Objective: Quote, without any change, the line that contains "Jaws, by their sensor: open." and all lines that follow it to the end of the data below.

Dataset extract:

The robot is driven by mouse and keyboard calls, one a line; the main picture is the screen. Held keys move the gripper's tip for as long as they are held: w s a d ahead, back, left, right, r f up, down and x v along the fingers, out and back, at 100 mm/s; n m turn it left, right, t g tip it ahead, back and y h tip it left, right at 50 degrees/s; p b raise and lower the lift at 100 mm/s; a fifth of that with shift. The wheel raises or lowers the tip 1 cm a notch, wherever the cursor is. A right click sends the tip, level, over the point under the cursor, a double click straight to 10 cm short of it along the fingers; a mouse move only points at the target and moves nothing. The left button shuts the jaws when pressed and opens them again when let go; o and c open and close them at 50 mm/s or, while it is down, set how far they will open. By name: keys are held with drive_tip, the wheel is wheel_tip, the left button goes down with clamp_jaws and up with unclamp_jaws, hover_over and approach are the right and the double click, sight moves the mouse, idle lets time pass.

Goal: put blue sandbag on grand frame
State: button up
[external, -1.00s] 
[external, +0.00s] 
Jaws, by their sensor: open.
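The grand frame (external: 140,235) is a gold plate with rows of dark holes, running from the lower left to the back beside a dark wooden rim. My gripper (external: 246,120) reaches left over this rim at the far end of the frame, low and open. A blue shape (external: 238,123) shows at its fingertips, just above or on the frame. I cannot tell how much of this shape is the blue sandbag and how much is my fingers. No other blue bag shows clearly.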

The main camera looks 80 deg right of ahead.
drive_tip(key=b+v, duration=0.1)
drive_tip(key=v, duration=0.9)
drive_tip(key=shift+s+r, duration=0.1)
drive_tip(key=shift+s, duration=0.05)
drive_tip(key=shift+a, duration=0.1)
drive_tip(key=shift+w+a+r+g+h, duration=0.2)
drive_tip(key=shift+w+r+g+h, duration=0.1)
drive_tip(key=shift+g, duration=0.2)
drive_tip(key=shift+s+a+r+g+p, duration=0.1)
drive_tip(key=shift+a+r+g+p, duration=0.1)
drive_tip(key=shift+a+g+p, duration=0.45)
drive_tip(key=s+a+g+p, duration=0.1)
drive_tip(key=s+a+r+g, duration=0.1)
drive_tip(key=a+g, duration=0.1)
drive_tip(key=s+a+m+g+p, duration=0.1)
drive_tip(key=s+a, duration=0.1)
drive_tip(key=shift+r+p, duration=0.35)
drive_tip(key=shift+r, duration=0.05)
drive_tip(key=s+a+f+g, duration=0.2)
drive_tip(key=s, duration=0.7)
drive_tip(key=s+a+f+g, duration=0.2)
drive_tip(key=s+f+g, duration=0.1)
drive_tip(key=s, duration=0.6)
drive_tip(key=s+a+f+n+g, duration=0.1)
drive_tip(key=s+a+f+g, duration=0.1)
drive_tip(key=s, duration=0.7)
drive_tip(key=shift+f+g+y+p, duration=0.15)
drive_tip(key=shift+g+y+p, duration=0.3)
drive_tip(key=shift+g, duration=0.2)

Exercise response:
Jaws, by their sensor: open.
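The grand frame (external: 140,235) is a gold plate with rows of dark holes, running from the lower left to the back beside a dark wooden rim. My gripper (external: 246,120) reaches left over this rim at the far end of the frame, low and open. A blue shape (external: 238,123) shows at its fingertips, just above or on the frame. I cannot tell how much of this shape is the blue sandbag and how much is my fingers. No other blue bag shows clearly.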

The main camera looks 80 deg right of ahead.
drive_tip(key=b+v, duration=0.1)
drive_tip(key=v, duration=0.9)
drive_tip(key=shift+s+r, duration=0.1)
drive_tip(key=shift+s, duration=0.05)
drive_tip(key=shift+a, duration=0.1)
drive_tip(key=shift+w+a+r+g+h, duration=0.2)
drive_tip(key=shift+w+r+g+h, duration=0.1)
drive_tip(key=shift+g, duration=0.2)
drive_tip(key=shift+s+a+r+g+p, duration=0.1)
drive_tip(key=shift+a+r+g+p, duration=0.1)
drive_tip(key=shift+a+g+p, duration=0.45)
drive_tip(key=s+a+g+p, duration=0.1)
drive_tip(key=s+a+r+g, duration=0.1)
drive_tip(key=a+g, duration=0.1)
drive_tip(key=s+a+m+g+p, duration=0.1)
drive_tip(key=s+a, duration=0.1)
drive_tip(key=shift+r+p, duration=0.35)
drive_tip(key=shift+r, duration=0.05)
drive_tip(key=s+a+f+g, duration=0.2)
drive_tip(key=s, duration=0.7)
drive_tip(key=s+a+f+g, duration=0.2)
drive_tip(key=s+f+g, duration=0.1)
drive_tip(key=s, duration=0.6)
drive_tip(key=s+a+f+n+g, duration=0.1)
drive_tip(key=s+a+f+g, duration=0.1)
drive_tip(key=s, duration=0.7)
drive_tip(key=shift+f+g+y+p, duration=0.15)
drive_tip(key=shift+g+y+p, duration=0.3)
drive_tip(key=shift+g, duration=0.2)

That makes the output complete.